• _WHAT THE EXERCISE ASKS_: Copy out each line exactly; pictures stay out of the copy.

• _INPUT MATERIAL_:
§

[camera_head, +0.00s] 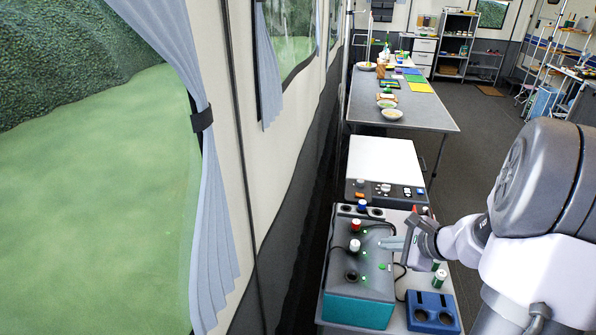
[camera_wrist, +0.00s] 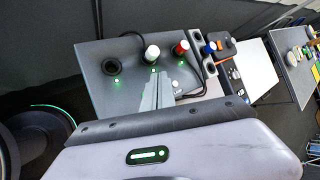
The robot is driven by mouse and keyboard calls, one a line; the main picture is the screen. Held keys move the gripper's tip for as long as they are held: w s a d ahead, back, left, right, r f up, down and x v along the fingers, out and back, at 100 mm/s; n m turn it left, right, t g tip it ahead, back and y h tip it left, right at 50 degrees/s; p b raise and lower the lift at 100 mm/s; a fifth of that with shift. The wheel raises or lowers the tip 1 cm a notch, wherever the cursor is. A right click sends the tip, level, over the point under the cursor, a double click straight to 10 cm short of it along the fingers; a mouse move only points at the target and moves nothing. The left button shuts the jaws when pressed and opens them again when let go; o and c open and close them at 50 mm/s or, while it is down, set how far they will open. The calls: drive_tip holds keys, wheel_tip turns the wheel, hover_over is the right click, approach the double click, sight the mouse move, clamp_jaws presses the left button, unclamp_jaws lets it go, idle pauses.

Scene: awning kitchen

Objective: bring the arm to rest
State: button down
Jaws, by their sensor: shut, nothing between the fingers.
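My gripper (camera_head: 397,243) is at the lower right of the head view, above the grey top of a teal-sided box (camera_head: 346,300). Its fingers are shut with nothing between them. In the wrist view the closed fingers (camera_wrist: 158,95) point over the box's grey top (camera_wrist: 97,72). A white-capped cylinder (camera_head: 354,246) and a red-capped cylinder (camera_head: 356,225) stand in the box's sockets, and a third socket (camera_head: 351,276) is empty. Green lights glow beside the sockets. My fingers appear apart from the cylinders; their height above the box is hard to tell.
A blue holder (camera_head: 432,312) with round holes and a green cylinder (camera_head: 439,278) are to the right of the box. A blue-capped cylinder (camera_head: 362,206) stands behind it. A white-topped unit (camera_head: 385,160) and a long grey table (camera_head: 425,112) lie beyond. The wall is close on the left.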

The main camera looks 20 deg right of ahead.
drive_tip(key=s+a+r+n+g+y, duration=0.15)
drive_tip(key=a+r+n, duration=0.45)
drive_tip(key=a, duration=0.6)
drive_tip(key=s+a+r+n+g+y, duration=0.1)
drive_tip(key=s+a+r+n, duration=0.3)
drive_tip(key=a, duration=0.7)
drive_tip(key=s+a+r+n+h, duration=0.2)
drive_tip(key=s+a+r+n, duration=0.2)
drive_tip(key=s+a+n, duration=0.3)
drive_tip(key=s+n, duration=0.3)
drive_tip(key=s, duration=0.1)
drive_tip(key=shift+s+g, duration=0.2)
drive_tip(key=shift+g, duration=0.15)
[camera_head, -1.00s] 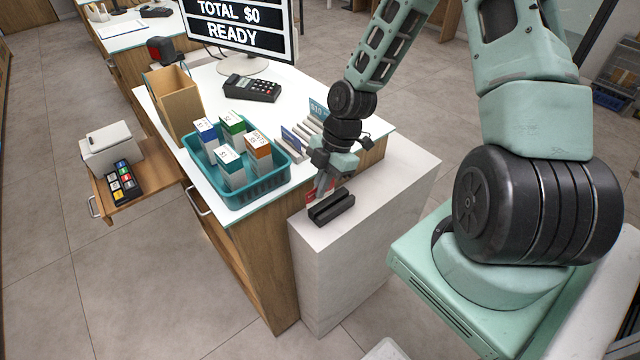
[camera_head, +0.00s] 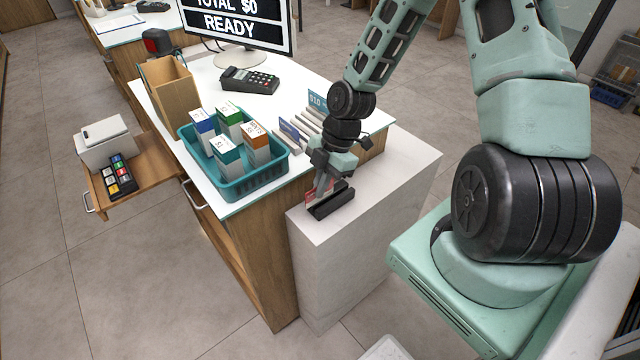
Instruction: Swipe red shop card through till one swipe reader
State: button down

§

• _IN RESPONSE_:
[camera_head, +0.00s] 
[camera_wrist, +0.00s] 
The robot is driven by mouse and keyboard calls, one a line; the main picture is the screen. Held keys move the gripper's tip for as long as they are held: w s a d ahead, back, left, right, r f up, down and x v along the fingers, out and back, at 100 mm/s; n m turn it left, right, t g tip it ahead, back and y h tip it left, right at 50 degrees/s; p b raise and lower the lift at 100 mm/s; a fifth of that with shift. The wheel raises or lowers the tip 1 cm a notch, wherever the cursor is. A right click sends the tip, level, over the point under the cursor, a double click straight to 10 cm short of it along the fingers; a mouse move only points at the target and moves nothing. The left button shuts the jaws when pressed and opens them again when let go; o and c open and close them at 50 mm/s or, while it is down, set how far they will open. The calls: drive_tip holds keys, wheel_tip turns the wheel, hover_over is the right click, approach the double click, sight the mouse move, clamp_jaws presses the left button, unclamp_jaws lets it go, idle pauses.

Scene: awning kitchen

Objective: bring the arm to rest
State: button down
Jaws, by their sensor: shut, nothing between the fingers.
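My gripper (camera_head: 397,243) is at the lower right of the head view, above the grey top of a teal-sided box (camera_head: 346,300). Its fingers are shut with nothing between them. In the wrist view the closed fingers (camera_wrist: 158,95) point over the box's grey top (camera_wrist: 97,72). A white-capped cylinder (camera_head: 354,246) and a red-capped cylinder (camera_head: 356,225) stand in the box's sockets, and a third socket (camera_head: 351,276) is empty. Green lights glow beside the sockets. My fingers appear apart from the cylinders; their height above the box is hard to tell.
A blue holder (camera_head: 432,312) with round holes and a green cylinder (camera_head: 439,278) are to the right of the box. A blue-capped cylinder (camera_head: 362,206) stands behind it. A white-topped unit (camera_head: 385,160) and a long grey table (camera_head: 425,112) lie beyond. The wall is close on the left.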

The main camera looks 20 deg right of ahead.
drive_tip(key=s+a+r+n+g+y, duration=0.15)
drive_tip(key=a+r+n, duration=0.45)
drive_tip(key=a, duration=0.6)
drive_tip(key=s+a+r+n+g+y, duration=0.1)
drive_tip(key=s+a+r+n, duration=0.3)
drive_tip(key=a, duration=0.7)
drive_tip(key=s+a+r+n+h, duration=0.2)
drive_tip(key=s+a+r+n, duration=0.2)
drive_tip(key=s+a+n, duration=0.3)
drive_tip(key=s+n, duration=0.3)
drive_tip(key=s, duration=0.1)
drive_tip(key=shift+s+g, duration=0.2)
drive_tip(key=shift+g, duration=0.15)
[camera_head, -1.00s] 
[camera_head, +0.00s] 
Instruction: Swipe red shop card through till one swipe reader
State: button down

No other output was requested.